Set task:
Retype the data that follows line by line, exactly, and leave its pictures out.

################

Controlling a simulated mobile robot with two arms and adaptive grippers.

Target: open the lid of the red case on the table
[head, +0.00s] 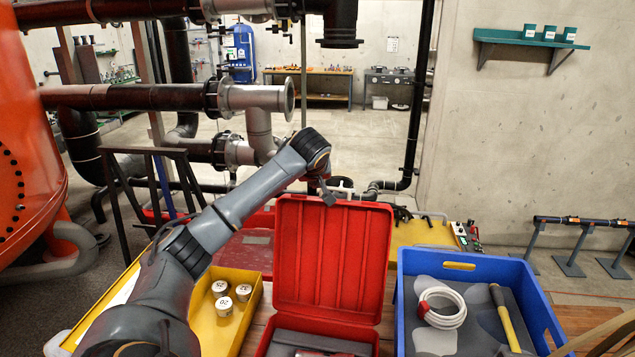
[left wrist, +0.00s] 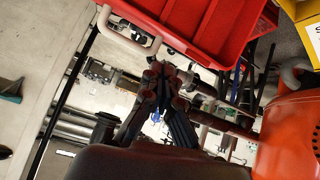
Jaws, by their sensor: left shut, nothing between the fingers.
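The red case (head: 262,345) stands on the table at the bottom middle of the head view. Its ribbed red lid (head: 333,255) stands up, about upright, showing its inside. Grey lining and part of a red item show in the case; the front is cut off. My left gripper (head: 328,196) is at the lid's top edge, pointing down; whether it touches the lid is not clear. In the left wrist view its fingers (left wrist: 165,82) are shut and empty, with the red lid (left wrist: 205,28) and a pale handle (left wrist: 128,38) close by. My right gripper is not in view.
A yellow tray (head: 252,308) with three white-topped cans (head: 224,306) stands left of the case. A blue crate (head: 475,265) with a white hose coil (head: 441,307) and a yellow-handled tool (head: 505,318) stands right. Dark pipes (head: 130,97) and an orange tank (head: 25,180) are behind and left.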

################

Response to this exercise:
Controlling a simulated mobile robot with two arms and adaptive grippers.

Target: open the lid of the red case on the table
[head, +0.00s] 
[left wrist, +0.00s] 
Jaws, by their sensor: left shut, nothing between the fingers.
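The red case (head: 262,345) stands on the table at the bottom middle of the head view. Its ribbed red lid (head: 333,255) stands up, about upright, showing its inside. Grey lining and part of a red item show in the case; the front is cut off. My left gripper (head: 328,196) is at the lid's top edge, pointing down; whether it touches the lid is not clear. In the left wrist view its fingers (left wrist: 165,82) are shut and empty, with the red lid (left wrist: 205,28) and a pale handle (left wrist: 128,38) close by. My right gripper is not in view.
A yellow tray (head: 252,308) with three white-topped cans (head: 224,306) stands left of the case. A blue crate (head: 475,265) with a white hose coil (head: 441,307) and a yellow-handled tool (head: 505,318) stands right. Dark pipes (head: 130,97) and an orange tank (head: 25,180) are behind and left.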

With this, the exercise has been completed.